Read 32-bit int; offset in bytes.

indexWord8ArrayAsInt64# :: ByteArray# -> Int# -> Int# #

Read 64-bit int; offset in bytes.

indexWord8ArrayAsInt# :: ByteArray# -> Int# -> Int# #

Read int; offset in bytes.

indexWord8ArrayAsWord16# :: ByteArray# -> Int# -> Word# #

Read 16-bit word; offset in bytes.

indexWord8ArrayAsWord32# :: ByteArray# -> Int# -> Word# #

Read 32-bit word; offset in bytes.

indexWord8ArrayAsWord64# :: ByteArray# -> Int# -> Word# #

Read 64-bit word; offset in bytes.

indexWord8ArrayAsWord# :: ByteArray# -> Int# -> Word# #

Read word; offset in bytes.

readCharArray# :: MutableByteArray# d -> Int# -> State# d -> (#State# d, Char##) #

Read 8-bit character; offset in bytes.

readWideCharArray# :: MutableByteArray# d -> Int# -> State# d -> (#State# d, Char##) #

Read 31-bit character; offset in 4-byte words.
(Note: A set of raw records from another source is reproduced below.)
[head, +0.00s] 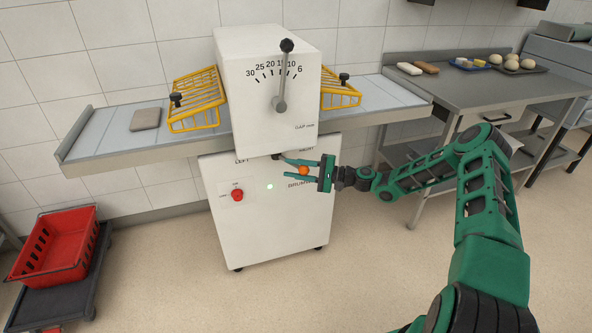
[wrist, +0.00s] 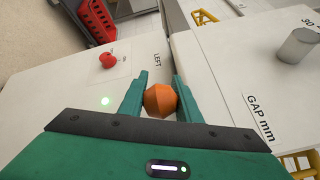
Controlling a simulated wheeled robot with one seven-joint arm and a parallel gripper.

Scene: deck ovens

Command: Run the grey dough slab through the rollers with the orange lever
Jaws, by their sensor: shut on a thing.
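The grey dough slab (head: 145,119) lies flat on the left belt of the white roller machine (head: 266,93), left of the left yellow guard (head: 195,98). The orange lever's round knob (head: 303,171) is on the front of the machine's lower cabinet. My gripper (head: 300,170) reaches in from the right, with its fingers on either side of the knob. In the wrist view the orange knob (wrist: 160,99) sits between my two fingers, and they are shut on it. The lever's stem is mostly hidden. The rollers are hidden inside the machine.
A gap dial with a black-knobbed handle (head: 284,75) is on the machine's upper front. A red crate (head: 54,248) stands lower left; a steel table (head: 480,88) with dough stands right.

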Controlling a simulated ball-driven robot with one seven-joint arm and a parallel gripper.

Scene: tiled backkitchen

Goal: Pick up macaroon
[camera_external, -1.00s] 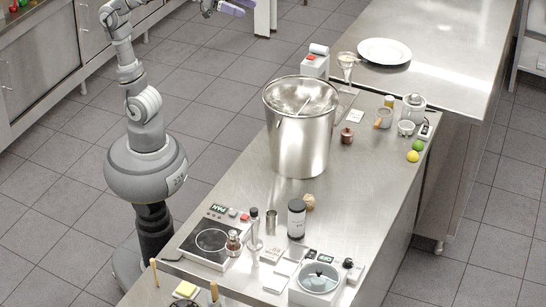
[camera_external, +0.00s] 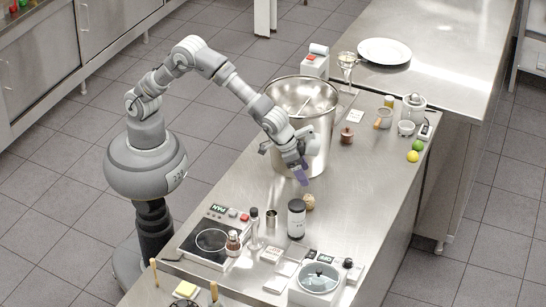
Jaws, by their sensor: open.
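The macaroon is most likely the small tan round thing (camera_external: 308,201) on the steel counter, just behind the dark jar with a white label. It is small in this view, so its details are hard to tell. My gripper (camera_external: 301,177), with purple fingers, hangs over the counter in front of the big pot, above and slightly behind the tan thing.
The large steel pot (camera_external: 318,126) stands close behind my gripper. The dark jar (camera_external: 296,219) stands right by the tan thing. The counter right of the tan thing is clear.

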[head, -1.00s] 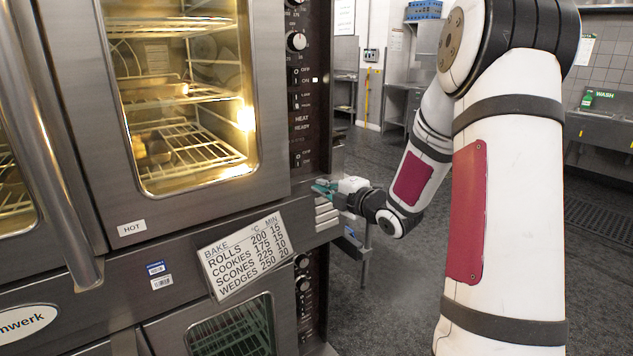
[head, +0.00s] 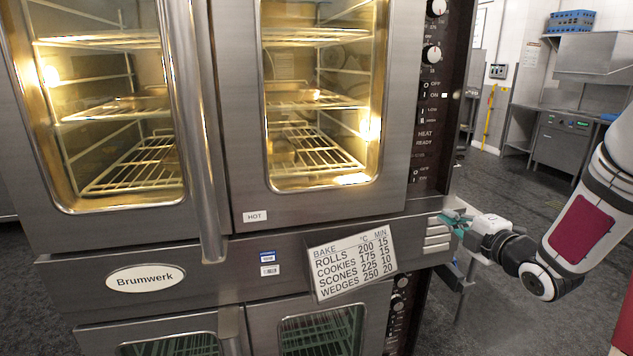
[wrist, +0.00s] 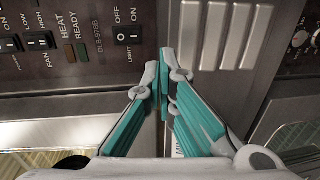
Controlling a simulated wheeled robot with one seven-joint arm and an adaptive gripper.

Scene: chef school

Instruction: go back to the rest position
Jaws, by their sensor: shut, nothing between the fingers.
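My gripper (head: 455,222) is at the right side of the oven front in the head view, beside the vent slots at the oven's right edge. Its teal and grey fingers are shut and empty. They also show in the wrist view (wrist: 163,80), pointing at the steel front close to the control panel (wrist: 75,35). I cannot tell whether the fingertips touch the oven. My arm (head: 585,225) reaches in from the right edge of the head view.
The double oven (head: 235,215) fills the left and middle, its doors shut and lit inside. A long vertical handle (head: 203,130) sticks out. A bake-times card (head: 352,264) hangs below the right door. Dark floor (head: 530,200) is open at the right. Steel counters (head: 560,135) stand behind.

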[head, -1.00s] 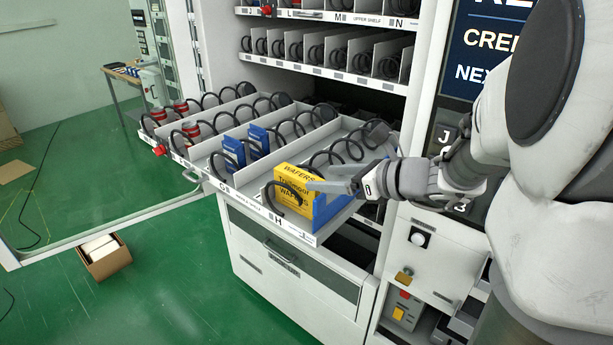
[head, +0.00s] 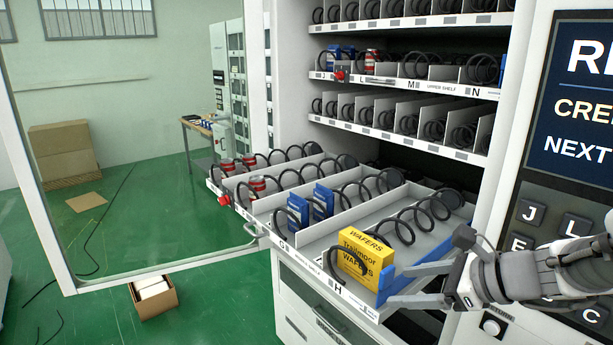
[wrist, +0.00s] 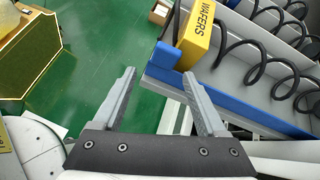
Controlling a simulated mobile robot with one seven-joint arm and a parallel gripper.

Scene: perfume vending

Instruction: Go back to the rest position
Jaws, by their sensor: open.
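My gripper (head: 390,287) is at the right in the head view, just right of the pulled-out tray's front end. Its two fingers are apart with nothing between them, as the wrist view (wrist: 159,74) also shows. The yellow wafers box (head: 362,257) stands upright at the front of lane H, by the black coil. A blue side piece (head: 388,277) lies between the box and my fingers. In the wrist view, the right finger is close beside the blue piece (wrist: 232,98); whether they touch I cannot tell.
The pulled-out shelf (head: 305,238) also holds blue boxes (head: 298,210) and red cans. Upper shelves stand behind it. The open glass door (head: 150,262) is at the left, with a carton (head: 153,298) on the floor. The keypad panel (head: 545,235) is at the right. Green floor is open at the left.

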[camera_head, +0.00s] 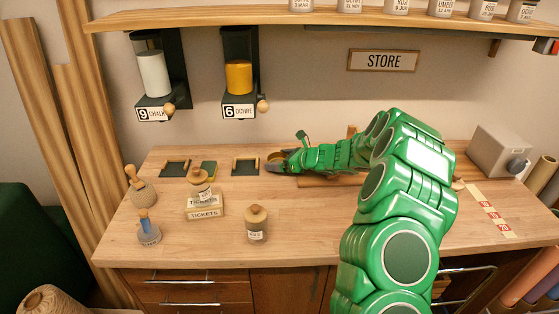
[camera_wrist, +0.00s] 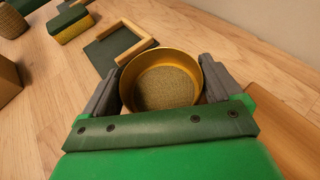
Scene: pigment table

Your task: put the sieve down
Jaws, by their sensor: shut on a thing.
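The sieve (camera_wrist: 163,82) is a round, brass-coloured ring with a fine mesh floor. In the wrist view it sits between the two grey fingers of my gripper (camera_wrist: 160,90), which is shut on its rim from both sides. In the head view my gripper (camera_head: 278,162) is low over the back middle of the worktop, and the sieve (camera_head: 275,156) shows small at its tip. I cannot tell whether the sieve touches the worktop.
A wooden board (camera_wrist: 285,120) lies right of the gripper.

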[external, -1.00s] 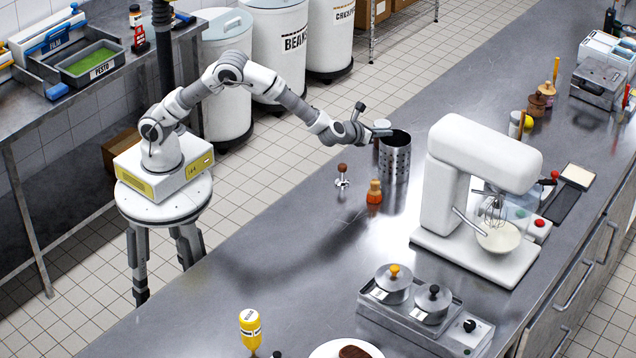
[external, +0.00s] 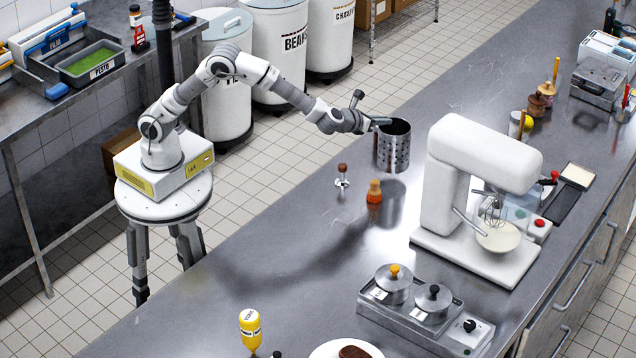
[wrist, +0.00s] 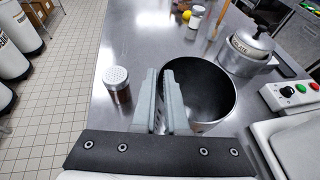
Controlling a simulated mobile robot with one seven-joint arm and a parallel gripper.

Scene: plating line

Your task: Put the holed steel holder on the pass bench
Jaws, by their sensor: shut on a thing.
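The holed steel holder (external: 393,149) is an open-topped perforated cylinder, upright over the long steel counter (external: 290,215), left of the white mixer. My gripper (external: 383,122) is shut on the holder's rim at its left side. In the wrist view my gripper's fingers (wrist: 166,98) are at the holder's near left wall, and the holder (wrist: 229,113) shows its dark, empty inside. The holder appears raised a little off the counter. No label shows which surface is the pass bench; another steel bench (external: 88,108) stands at the left.
The mixer (external: 445,180) stands close right of the holder. A shaker (wrist: 117,86) is beside my fingers. The left bench holds a pesto tray (external: 90,62); tiled floor lies between.

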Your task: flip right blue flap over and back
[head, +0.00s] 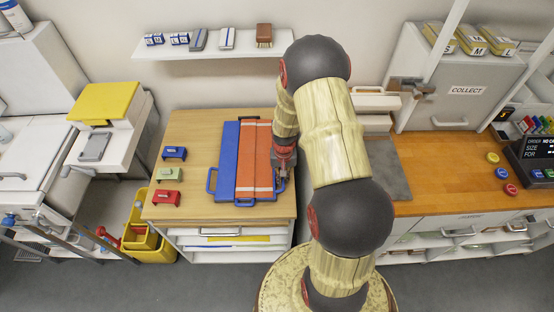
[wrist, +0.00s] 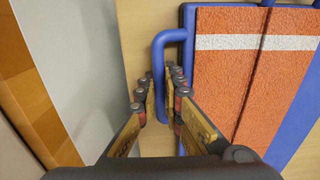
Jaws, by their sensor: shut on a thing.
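A folding board lies on the wooden table in the head view. Its left flap (head: 226,155) is plain blue with a handle loop (head: 211,180) at its left edge. Its right part shows orange panels (head: 264,160) with a white stripe and blue edging. In the wrist view, the orange surface (wrist: 226,75) is framed by a blue edge with a blue handle (wrist: 160,45) sticking out. My gripper (wrist: 162,105) is shut on this handle at the board's right side; it also shows in the head view (head: 282,172). The fingers hide part of the handle. The board looks flat.
A wall shelf (head: 215,47) is behind. An orange-brown counter (head: 440,170) lies right, across a gap. My arm hides the area between.

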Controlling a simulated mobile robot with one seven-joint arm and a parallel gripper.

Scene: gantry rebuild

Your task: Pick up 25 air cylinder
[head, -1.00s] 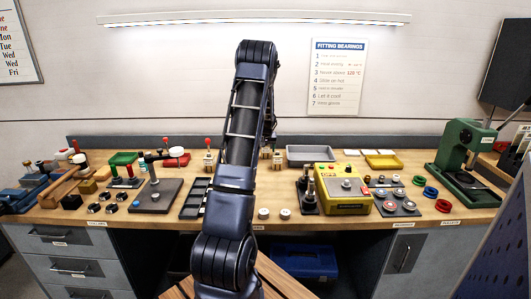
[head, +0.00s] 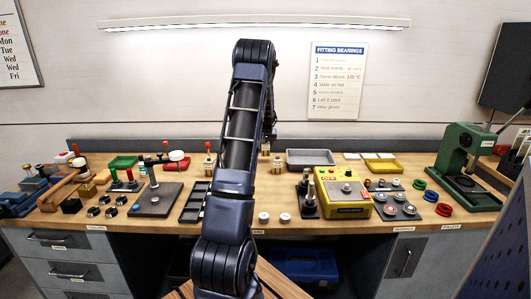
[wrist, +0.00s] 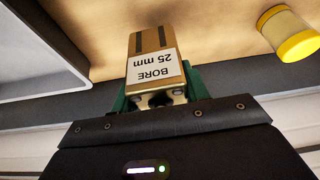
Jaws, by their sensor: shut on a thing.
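The 25 air cylinder (wrist: 150,42) shows in the wrist view as a tan, block-shaped body with dark grooves and a white label reading "BORE 25 mm". My gripper (wrist: 158,88) is shut on it, with green finger parts on both sides of its near end. Whether the cylinder touches the bench or is clear of it, I cannot tell. In the head view my own arm hides the gripper and most of the space around it.
In the wrist view a grey tray (wrist: 45,60) lies left of the cylinder and a yellow-ended round part (wrist: 292,38) lies right. In the head view the wooden bench (head: 150,222) holds a yellow device (head: 345,192), a green press (head: 455,165) and several small parts.

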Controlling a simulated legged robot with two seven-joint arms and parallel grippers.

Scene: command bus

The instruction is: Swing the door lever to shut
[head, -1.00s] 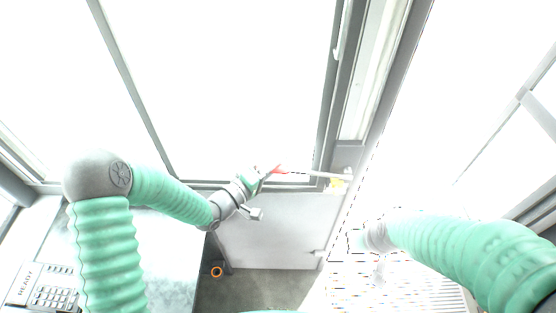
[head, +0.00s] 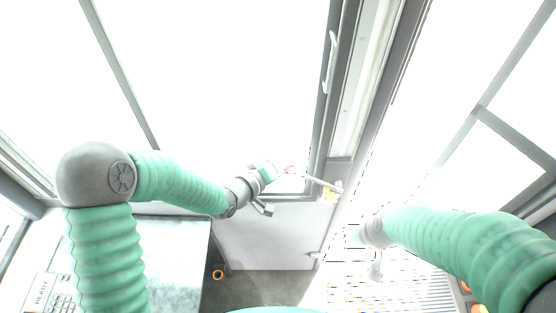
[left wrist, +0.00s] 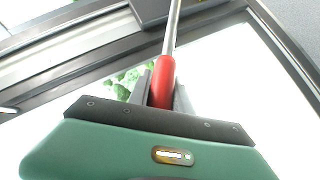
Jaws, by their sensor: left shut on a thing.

readIntArray# :: MutableByteArray# d -> Int# -> State# d -> (#State# d, Int##) #

Read integer; offset in words.

readWordArray# :: MutableByteArray# d -> Int# -> State# d -> (#State# d, Word##) #

Read word; offset in words.

writeCharArray# :: MutableByteArray# d -> Int# -> Char# -> State# d -> State# d #

Write 8-bit character; offset in bytes.

writeWideCharArray# :: MutableByteArray# d -> Int# -> Char# -> State# d -> State# d #

Write 31-bit character; offset in 4-byte words.